Demek ki Erdoğan’a göre Türkiye’de demokrasi "zaman ayarlı"ymış. Ne kadar zaman, o kadar demokrasi! Zaman yoksa demokrasi de yok, hukuk da yok, insan hakları da yok, basın ve ifade özgürlüğü de yok.

AKP "ileri demokrasi" aşamasından "İleri zaman demokrasisi"ne geçmiş de haberimiz olmamış.

Elazığ depreminden sonra sadece yaklaşık 17 yıllık Erdoğan iktidarının depreme karşı hiçbir önlem almadığı ortaya çıkmadı. AKP devletinin bütün kurumlarıyla tel tel döküldüğü de görmezden gelinmez biçimde ortaya saçıldı.

Suistimalden yolsuzluğa, arsızlıktan yüzsüzlüğe kadar bütün pislikler de bir kez daha su yüzüne çıktı.

Daha deprem günü sosyal medya üzerinden "DEPREM yaz 2868’e gönder" diye para toplamaya kalkan Kızılay Genel Başkanı Kerem Kınık gelen tepkiler üzerine mesajını silmek zorunda kalmıştı.

Ancak dikkatler Kızılay’a çevrilince adeta lağım patlamış gibi pis kokular da ortalığı kapladı.

Kurumdan alınan çok yüksek maaşlardan, akraba kayırmacılığına kadar her şey vardı Kızılay’da. Üstüne üstlük Kızılay üzerinden Başkentgaz’ın Ensar Vakfı’na 7,9 milyon dolar aktarıldığı da ortaya çıktı. Bu yolla Kızılay, Başkentgaz’ın vergi kaçırmasına aracılık etmişti.

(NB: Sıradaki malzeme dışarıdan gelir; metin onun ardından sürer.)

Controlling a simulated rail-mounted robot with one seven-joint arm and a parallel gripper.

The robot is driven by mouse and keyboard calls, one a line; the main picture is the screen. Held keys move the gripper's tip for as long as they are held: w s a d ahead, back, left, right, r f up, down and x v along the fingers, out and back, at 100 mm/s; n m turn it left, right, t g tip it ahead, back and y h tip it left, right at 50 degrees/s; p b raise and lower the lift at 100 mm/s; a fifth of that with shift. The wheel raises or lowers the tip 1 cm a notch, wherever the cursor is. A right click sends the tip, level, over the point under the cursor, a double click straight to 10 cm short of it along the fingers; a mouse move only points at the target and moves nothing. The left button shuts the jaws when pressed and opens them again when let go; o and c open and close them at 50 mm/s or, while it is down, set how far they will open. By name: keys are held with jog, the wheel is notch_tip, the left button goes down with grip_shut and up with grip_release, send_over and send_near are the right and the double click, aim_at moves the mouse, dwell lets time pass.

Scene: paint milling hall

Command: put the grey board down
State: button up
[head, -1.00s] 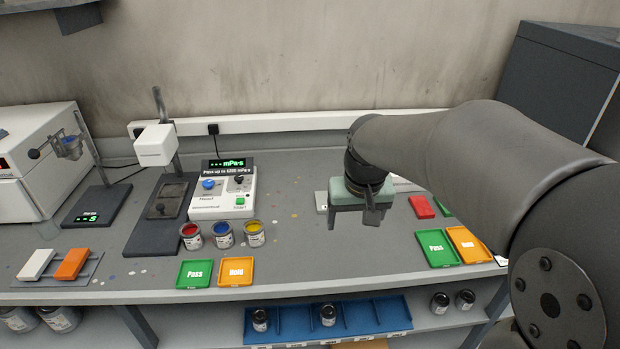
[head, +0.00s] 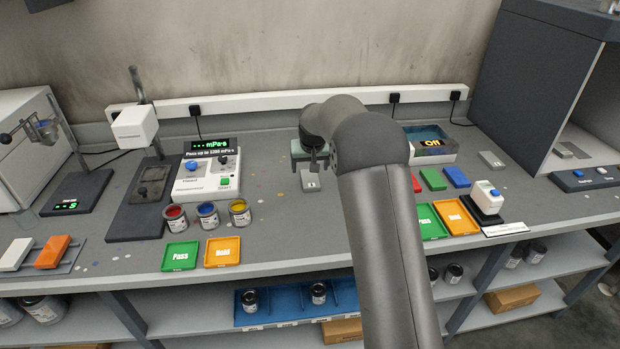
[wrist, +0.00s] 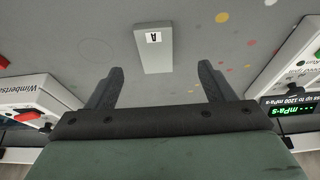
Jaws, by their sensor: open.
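The grey board (head: 310,182) lies flat on the bench top, right of the viscosity meter. It is a small plate with a white label, which reads as an A in the wrist view (wrist: 153,57). My gripper (head: 310,166) is open and empty, over the bench just behind the board in the head view. In the wrist view its two fingers (wrist: 160,76) are spread wide, with the board apart from them, beyond the tips. Nothing is between the fingers.
Paint cans (head: 207,215) stand left of the board, behind a green Pass tray (head: 181,256) and an orange Hold tray (head: 222,252). The meter (head: 207,178) is further left. Coloured blocks (head: 432,179) and an "Off" unit (head: 430,145) are right. Another grey plate (head: 491,160) lies further right.

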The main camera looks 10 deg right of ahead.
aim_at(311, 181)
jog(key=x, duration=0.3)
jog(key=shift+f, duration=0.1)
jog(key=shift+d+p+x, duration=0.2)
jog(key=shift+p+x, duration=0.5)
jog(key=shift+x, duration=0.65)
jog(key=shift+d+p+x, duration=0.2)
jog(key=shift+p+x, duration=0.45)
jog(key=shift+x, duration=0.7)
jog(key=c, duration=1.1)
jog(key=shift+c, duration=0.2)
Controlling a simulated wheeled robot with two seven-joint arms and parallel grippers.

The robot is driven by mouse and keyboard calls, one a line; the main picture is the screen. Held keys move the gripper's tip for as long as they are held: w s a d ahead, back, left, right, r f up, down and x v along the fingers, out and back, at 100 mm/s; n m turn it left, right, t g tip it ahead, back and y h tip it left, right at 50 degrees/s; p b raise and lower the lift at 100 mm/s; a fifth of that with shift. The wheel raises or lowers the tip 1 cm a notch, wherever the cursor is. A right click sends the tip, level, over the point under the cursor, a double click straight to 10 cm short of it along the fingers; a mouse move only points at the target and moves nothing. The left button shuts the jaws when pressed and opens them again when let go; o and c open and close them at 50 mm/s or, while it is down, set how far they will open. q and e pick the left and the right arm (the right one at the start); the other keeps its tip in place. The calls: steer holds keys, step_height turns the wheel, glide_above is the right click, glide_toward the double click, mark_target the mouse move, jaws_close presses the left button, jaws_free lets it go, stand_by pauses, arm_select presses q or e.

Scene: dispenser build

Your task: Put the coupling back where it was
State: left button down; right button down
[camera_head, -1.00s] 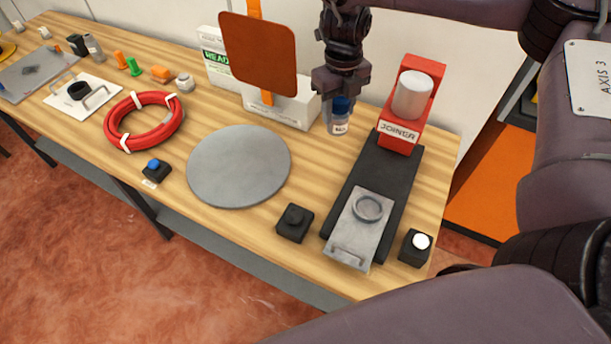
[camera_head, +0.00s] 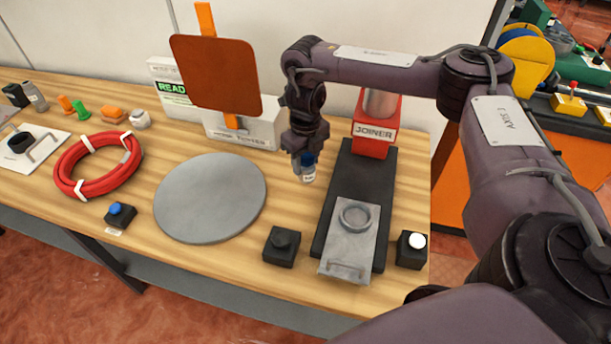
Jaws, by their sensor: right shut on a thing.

Çıktığı televizyon programında Kızılay Başkanı Kınık yaptığı aracılığı "Vergi kaçırmak başkadır, vergiden kaçınmak başkadır" diyordu.

Bu çok tanıdık bir yüzsüzlüktü. Çiftlik Bank yolsuzluğuyla yüzlerce kişiyi dolandıran, kamuoyunda "Tosuncuk" olarak bilinen Mehmet Aydın yurtdışına kaçmadan önce yaptığı dolandırıcılığı aynı cümlelerle savunuyordu bir televizyon ekranında:

"Vergi kaçırmak başkadır, vergiden kaçınmak başka. Vergiden kaçınmak da suç değildir."

Belki de hayatımda ilk kez Erdoğan’a bu denli canıgönülden katılıyorum.

Fay değil, ar damarı kırılmıştır.

Ahlak hırsızlığından, demokrasiden çalmaktan, hukuk kapkaççılığından, siyaset yankesiciliğinden, kamu yönetimi kalpazanlığından dolayı bu depremde de binalar yıkılmıştır.

Depremlerde ortaya çıkan felaketin asıl sebebi, kamudaki yolsuzluklardır, yönetim sorunudur.

Çünkü Çiftlik Bank’ın ‘tosuncukları’ ülkeyi teslim almıştır!